Simona&Simona: liberate la protesta

Sono tornate, le abbiamo viste sorridere titubanti appena si sono tolte il velo nero, le abbiamo viste sorridere spaesate sotto il flash dei fotografi a Ciampino, le abbiamo viste sorridere consapevoli nei loro “giorno dopo” romano e riminese.

Sono tornate, forse solo per ripartire e tornare in quella terra tormentata, convinte del loro lavoro e della necessità di dare una speranza ai bambini, alle madri, a tutti coloro che sono stanchi di morti e bombe.

Non sapevano nulla delle manifestazioni italiane e iraqene, come del resto era facile immaginare, ed allora vorrei dire a Simona&Simona di guardare attentamente i filmati delle manifestazioni, di confrontare le inquadrature strette sui volti dei bambini iracheni, sui loro cartelli, sulle loro madri con le inquadrature larghe a mostrare strade piene di gente in Italia.

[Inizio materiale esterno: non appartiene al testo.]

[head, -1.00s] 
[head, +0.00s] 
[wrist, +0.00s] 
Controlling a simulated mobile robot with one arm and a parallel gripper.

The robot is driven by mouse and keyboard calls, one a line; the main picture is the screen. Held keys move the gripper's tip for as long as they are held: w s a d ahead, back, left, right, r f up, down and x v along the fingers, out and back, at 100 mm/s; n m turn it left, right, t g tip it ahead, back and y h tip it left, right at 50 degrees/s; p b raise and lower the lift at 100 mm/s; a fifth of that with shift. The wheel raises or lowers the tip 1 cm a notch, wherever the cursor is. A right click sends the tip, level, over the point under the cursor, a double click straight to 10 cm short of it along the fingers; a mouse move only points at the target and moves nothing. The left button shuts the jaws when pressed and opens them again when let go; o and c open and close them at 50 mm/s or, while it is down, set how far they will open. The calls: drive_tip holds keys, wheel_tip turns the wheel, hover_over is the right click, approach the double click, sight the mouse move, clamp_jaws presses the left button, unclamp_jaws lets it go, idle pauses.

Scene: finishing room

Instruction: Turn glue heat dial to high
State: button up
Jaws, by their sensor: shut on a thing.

Quelle inquadrature strette cercavo di mascherare il vuoto alle spalle di quel pugno di persone, dieci? forse venti?
E’ un inizio certo, ma occorre di più. Dicono che la manifestazione di piazza non sia nella cultura musulmana, ma ci sono tempi in cui occorre andare oltre i confini della propria cultura.

Spero di vedere presto nelle strade iraqene donne, uomini e bambini che dicono basta; basta al loro sacrificio quotidiano sotto le bombe o i colpi di mortaio, basta alla presenza di militari stranieri, basta ai giovani uccisi solo perché fanno la fila per diventare poliziotti, non certo per convinzione, non certo per spirito patriottico ma solo perché è facile immaginare che oggi in Iraq quello del poliziotto sia l’unico mestiere che dà la speranza di uno stipendio a fine mese.

Spero di vederli in piazza presto gli iraqeni, spero di vederli riempire le strade ed urlare il loro diritto di riprendersi il paese, quel meraviglioso paese di cui ci hanno parlato le due Simone, togliendo così un tacito consenso a coloro che non si fanno scrupoli nel farli saltare in aria quotidianamente.